Master Policy vs HO-6: What's Actually Covered and What's Not
Your HOA's master policy doesn't cover everything. Learn the difference between master policies and HO-6, where the gaps are, and what you need.
Why This Matters for Buyers and Owners
Most condo buyers assume that because they pay HOA dues, the building’s insurance covers their unit. This is one of the most expensive misconceptions in condominium ownership. The HOA’s master insurance policy covers the building structure and common areas, but it almost certainly does not cover everything inside your unit — and the boundary between “building” and “unit” is often not where you think it is.
An HO-6 policy — sometimes called a “condo owner’s policy” or “walls-in policy” — covers what the master policy does not: your personal property, your interior finishes, your liability, and often a portion of the master policy deductible that may be passed to you if a claim originates in or affects your unit.
The gap between master policy coverage and what you actually need is where people get hurt financially.
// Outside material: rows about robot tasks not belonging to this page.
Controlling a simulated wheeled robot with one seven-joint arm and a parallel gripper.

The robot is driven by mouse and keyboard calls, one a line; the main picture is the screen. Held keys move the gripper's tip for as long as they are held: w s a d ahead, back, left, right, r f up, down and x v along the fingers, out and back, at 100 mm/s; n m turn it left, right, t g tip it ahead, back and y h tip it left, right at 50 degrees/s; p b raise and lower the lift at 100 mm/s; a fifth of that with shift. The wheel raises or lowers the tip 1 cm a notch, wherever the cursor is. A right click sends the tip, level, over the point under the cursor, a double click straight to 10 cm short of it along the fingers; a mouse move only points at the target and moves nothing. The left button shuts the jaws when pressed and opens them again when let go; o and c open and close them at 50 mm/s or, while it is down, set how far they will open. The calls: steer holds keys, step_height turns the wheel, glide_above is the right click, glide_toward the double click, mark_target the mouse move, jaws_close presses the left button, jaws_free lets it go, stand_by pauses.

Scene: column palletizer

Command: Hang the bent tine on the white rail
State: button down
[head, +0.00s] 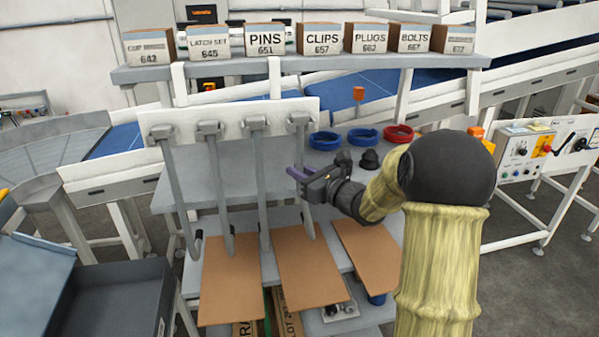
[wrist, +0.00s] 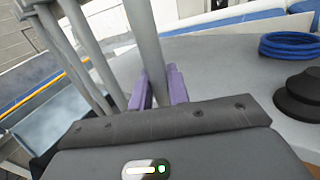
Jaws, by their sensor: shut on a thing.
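The white rail (head: 276,113) runs across the upper left of the head view. Several grey tines hang from it by block-shaped heads. My gripper (head: 297,176) has purple fingers and is shut on the rightmost tine (head: 305,205), part way down its shaft. That tine's head is at the rail's right end; I cannot tell how firmly it is seated. In the wrist view, the held tine (wrist: 148,45) passes between the fingers of my gripper (wrist: 160,88). I cannot tell which tine is bent.
Brown boards (head: 308,268) lie below the tines. Blue rings (head: 324,140), a red ring (head: 398,134) and a black stepped knob (head: 370,160) sit on the grey shelf right of my gripper. Labelled boxes (head: 265,40) line the shelf above. A control panel (head: 530,148) stands right.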

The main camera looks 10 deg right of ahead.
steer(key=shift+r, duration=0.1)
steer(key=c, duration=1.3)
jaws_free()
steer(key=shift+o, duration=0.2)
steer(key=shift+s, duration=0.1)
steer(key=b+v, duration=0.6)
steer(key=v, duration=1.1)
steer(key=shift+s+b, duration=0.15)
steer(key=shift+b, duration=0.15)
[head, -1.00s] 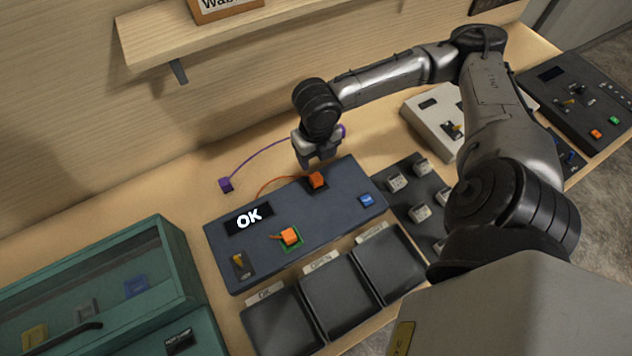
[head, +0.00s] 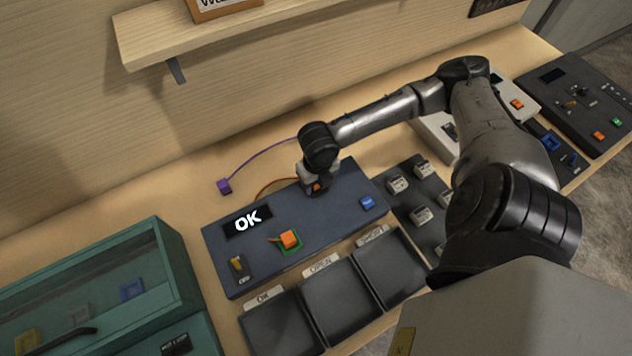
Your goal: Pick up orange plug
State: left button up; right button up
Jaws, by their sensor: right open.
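A dark blue console (head: 335,215) with a lit "OK" display (head: 247,220) lies on the bench. One orange plug (head: 289,239) sits in a green-rimmed socket near the console's front. Another orange plug (head: 316,187) with an orange cable (head: 275,185) is at the console's back edge, mostly hidden by my right gripper. My right gripper (head: 316,190) is open, pointing down, right at this rear plug. Whether its fingers touch the plug is hidden. My left gripper is not in view.
A purple plug (head: 224,187) on a purple cable lies behind the console. Black trays (head: 340,302) stand in front, and a teal glass-topped case (head: 172,255) at left. A dark panel with grey switches (head: 407,205) is to the right. A shelf (head: 150,50) overhangs the back.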

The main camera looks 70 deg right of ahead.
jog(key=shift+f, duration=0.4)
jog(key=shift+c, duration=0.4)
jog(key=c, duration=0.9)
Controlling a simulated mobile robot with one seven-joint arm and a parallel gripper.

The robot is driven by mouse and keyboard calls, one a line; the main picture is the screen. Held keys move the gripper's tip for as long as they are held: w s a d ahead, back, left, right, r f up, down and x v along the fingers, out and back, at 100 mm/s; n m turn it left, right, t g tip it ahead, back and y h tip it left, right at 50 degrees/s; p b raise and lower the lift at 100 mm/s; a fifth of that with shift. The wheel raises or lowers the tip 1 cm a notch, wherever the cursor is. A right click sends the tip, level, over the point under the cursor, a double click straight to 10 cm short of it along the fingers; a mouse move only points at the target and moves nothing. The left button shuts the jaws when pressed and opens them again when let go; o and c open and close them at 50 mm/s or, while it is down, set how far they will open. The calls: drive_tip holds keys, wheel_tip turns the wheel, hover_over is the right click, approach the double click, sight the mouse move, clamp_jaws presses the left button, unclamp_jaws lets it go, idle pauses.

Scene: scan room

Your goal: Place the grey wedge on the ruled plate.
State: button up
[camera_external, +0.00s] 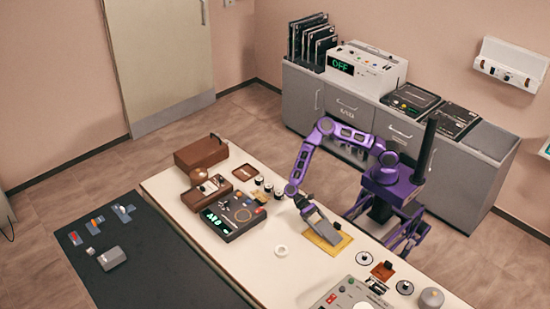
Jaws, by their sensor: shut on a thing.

A kitchen fire, a burst pipe, a neighbor’s overflowing bathtub — any of these can cause tens of thousands of dollars in damage to your unit’s interior, and the master policy may not pay a cent toward your cabinets, flooring, appliances, or personal belongings. Understanding where your unit boundaries fall is the first step in knowing what you need to insure.
Understanding the relationship between the master policy and HO-6 is not optional. It is essential.
Key Terms and Concepts
| Term | Definition |
|---|---|
| Master Policy | The insurance policy purchased by the HOA that covers the building structure, common areas, and the association’s liability. |
| HO-6 Policy | The individual unit owner’s insurance policy that covers personal property, interior improvements, personal liability, and loss assessment. |
| Bare Walls Coverage | A master policy type that covers only the building structure as originally built — the studs, drywall, and basic infrastructure. Interior finishes, fixtures, and improvements are not covered. |
| All-In (Single Entity) Coverage | A master policy type that covers the building structure plus all interior fixtures and finishes as originally installed. Owner upgrades and improvements are not covered. |
| Modified All-In Coverage | A variation that covers the building and original interior finishes but may include some modifications or upgrades. |
| Loss Assessment Coverage | An HO-6 policy endorsement that covers your share of a master policy deductible or an uninsured loss that the HOA passes to owners through an assessment. |
| Betterments and Improvements | Upgrades you have made to your unit beyond its original condition, such as granite countertops, hardwood floors, or a renovated bathroom. |
| Subrogation | The process by which an insurance company seeks reimbursement from the party responsible for a loss. If your water heater floods the unit below, the downstairs owner’s insurer may subrogate against you. |
| Deductible | The amount you or the HOA pays out of pocket before insurance coverage kicks in. Master policy deductibles can be very high. |
What to Look For: A Practical Checklist
Understanding the Master Policy
- Determine the master policy type. Is it bare walls, all-in, or modified all-in? This single distinction determines how much of your unit’s interior the HOA’s insurance covers.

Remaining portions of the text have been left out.